In fact, no one explanation was considered universal or adequate enough to account for the high levels of VAW. A combination of societal, structural and situational factors, as well as individual stressors, all work to fuel VAW. Again, each explanation contributes a valuable perspective, underlining the complexity of VAW and the absence of easy solutions.
We found that VAW is a significant aspect of women’s experiences. Socioeconomic imbalances, often exacerbated by women’s limited access to education, capital, labour opportunities and resource control partly explain the prevalence of VAW. The evidence also suggests that most survivors experience violence throughout their lives, at times justifying or downplaying it. Again, VAW often happens within relations of power and feeds on and induces multiple vulnerabilities, including disability, economic dependence, identity-based inequalities and the personal circumstances of women.
Attempts at tackling VAW in South Africa must therefore consider these complexities. So what should we do? As a first step, we need to prioritise VAW. While gender violence affects both women and men, the reality is that women are most affected. This calls for a focused approach to addressing VAW. Next we need to recognise that that there is an urgent need to address the fragmentation and divisions within and among elements working towards women’s rights. It is important that a comprehensive national strategic plan be developed and adopted.
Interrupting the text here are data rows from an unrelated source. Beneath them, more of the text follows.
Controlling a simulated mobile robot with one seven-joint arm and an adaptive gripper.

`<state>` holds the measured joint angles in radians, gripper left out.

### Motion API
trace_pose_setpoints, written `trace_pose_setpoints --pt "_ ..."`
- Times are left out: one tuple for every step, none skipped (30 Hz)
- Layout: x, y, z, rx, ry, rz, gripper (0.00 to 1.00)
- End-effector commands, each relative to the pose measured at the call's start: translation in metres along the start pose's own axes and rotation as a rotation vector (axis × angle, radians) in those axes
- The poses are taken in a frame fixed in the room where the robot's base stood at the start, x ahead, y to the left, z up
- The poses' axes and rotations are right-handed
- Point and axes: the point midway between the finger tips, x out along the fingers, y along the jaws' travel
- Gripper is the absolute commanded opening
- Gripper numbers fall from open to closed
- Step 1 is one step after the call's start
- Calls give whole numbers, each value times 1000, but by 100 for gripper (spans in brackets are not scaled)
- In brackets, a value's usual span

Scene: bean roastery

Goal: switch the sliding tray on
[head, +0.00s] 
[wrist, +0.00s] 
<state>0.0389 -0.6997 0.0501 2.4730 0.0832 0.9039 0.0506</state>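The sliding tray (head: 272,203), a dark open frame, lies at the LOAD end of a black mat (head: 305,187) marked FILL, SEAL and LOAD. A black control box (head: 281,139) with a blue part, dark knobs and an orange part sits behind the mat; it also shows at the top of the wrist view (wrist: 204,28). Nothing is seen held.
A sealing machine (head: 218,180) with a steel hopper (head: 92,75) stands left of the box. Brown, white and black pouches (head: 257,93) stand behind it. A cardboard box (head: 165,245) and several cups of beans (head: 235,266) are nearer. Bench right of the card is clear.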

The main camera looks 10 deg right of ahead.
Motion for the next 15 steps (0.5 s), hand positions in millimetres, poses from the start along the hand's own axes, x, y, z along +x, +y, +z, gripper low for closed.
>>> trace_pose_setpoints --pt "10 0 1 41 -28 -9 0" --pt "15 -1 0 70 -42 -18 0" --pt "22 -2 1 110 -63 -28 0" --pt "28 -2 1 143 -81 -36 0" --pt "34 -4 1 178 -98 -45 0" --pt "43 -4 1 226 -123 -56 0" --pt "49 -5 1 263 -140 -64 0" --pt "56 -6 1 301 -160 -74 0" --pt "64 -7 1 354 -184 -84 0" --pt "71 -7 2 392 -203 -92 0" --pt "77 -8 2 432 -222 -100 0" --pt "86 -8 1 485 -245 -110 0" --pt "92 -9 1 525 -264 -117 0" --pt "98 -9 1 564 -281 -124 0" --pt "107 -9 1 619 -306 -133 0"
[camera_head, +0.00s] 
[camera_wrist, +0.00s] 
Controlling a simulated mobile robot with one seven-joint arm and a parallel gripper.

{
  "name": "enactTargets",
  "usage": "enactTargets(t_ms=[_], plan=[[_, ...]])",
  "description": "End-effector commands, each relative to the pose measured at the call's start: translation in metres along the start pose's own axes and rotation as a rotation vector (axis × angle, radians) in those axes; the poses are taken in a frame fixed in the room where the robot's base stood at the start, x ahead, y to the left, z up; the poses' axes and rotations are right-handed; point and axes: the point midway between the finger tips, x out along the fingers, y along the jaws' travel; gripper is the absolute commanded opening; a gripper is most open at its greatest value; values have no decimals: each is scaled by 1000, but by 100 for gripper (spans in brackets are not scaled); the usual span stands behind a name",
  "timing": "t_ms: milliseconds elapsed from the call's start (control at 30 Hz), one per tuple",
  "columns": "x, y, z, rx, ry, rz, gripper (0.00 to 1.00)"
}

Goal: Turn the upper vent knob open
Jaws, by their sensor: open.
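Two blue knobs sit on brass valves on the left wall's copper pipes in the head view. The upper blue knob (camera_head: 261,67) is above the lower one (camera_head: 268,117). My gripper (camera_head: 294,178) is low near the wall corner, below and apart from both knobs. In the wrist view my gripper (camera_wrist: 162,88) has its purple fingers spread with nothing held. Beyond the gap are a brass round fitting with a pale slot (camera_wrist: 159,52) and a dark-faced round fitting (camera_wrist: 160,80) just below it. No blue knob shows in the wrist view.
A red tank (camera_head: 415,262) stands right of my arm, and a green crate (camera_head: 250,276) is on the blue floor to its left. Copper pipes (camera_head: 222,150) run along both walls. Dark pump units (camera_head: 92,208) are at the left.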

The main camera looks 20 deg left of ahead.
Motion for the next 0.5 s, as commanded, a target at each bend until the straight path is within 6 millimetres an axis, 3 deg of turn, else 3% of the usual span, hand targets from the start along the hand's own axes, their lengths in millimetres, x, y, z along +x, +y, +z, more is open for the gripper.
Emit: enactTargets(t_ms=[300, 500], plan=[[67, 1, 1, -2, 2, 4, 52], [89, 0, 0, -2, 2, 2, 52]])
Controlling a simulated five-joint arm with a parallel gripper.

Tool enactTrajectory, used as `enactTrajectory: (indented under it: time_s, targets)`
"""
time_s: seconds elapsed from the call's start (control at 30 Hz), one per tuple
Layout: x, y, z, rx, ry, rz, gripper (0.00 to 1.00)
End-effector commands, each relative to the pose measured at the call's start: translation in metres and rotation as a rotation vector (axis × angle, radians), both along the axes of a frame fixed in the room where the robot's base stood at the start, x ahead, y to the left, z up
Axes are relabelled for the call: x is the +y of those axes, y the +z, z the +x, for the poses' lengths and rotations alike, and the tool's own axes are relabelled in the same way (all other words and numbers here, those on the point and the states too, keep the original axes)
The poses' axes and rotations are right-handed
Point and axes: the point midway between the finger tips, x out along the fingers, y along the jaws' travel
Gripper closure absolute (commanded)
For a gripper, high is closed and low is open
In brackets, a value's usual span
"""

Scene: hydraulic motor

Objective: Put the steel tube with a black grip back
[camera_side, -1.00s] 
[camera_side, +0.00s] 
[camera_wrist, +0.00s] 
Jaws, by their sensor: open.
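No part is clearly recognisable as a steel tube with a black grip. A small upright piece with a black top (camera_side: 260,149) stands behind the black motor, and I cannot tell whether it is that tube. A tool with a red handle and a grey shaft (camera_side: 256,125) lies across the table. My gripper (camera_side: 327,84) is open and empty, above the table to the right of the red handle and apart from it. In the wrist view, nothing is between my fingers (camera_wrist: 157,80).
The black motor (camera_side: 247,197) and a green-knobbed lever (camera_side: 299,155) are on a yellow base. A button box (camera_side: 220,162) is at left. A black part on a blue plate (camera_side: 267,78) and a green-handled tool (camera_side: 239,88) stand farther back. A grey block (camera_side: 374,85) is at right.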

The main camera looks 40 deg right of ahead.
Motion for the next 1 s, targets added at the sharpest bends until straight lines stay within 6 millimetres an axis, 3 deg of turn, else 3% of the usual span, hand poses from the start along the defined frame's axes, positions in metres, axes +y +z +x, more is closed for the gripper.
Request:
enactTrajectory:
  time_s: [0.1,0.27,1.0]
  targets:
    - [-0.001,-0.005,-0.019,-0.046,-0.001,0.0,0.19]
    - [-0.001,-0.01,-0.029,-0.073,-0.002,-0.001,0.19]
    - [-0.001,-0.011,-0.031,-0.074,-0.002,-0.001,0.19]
This means that we must all work hard to ensure that the National Council against Gender-Based Violence is revitalised.
One of the main reasons accounting for the persistence of VAW was attributed to challenges within the criminal justice system, particularly within the police services. It is therefore crucial to address the systemic challenges within the police services in order to restore trust and confidence in the justice system.
Institutional support is not the only challenge. The lack of access to financial resources and support is a central barrier to leaving abusive relationships or even reporting incidences of abuse. We must therefore work to increase women’s economic empowerment through strengthening their entrepreneurship and labour rights, encouraging universal access to education and providing access to capital and resource control.
For many, dealing with VAW starts at children. Childhood experiences such as neglectful and violent parenting practices have been shown to influence the formation of violent masculinities. Approaches to VAW interventions must encourage healthy parenting practices as a prevention strategy. It is also critical, when thinking through parenting to recognise the wide network of influences on the rearing of children. Communities and institutions such as schools, faith communities and the media are critical in the parenting process.
Finally, the media itself has a role to play. Women’s accounts and perceptions of VAW point out that violence is a learned behaviour. The media is identified as being instrumental in shaping individual perceptions of VAW. It is recommended that CSOs and community-based organisations employ the media as a dissemination tool for positive messaging and images of women. They must collaborate with the media, in partnership, to ensure sustainability and a shared sense of responsibility.
The complexity of VAW means we must have a nuanced and multidisciplinary approach in our interventions. These recommendations mean nothing if we simply all agree they are necessary: we must take decisive action and steps towards implementing the strategies presented above.
We can see that South Africa is in a state of impasse at crisis levels of VAW. This realisation must now push us to collectively take action and #EndVAWNow.
Nonhlanhla Sibanda-Moyo is a Gender Specialist at the Centre for the Study of Violence and Reconciliation (CSVR) and the leading author of the study.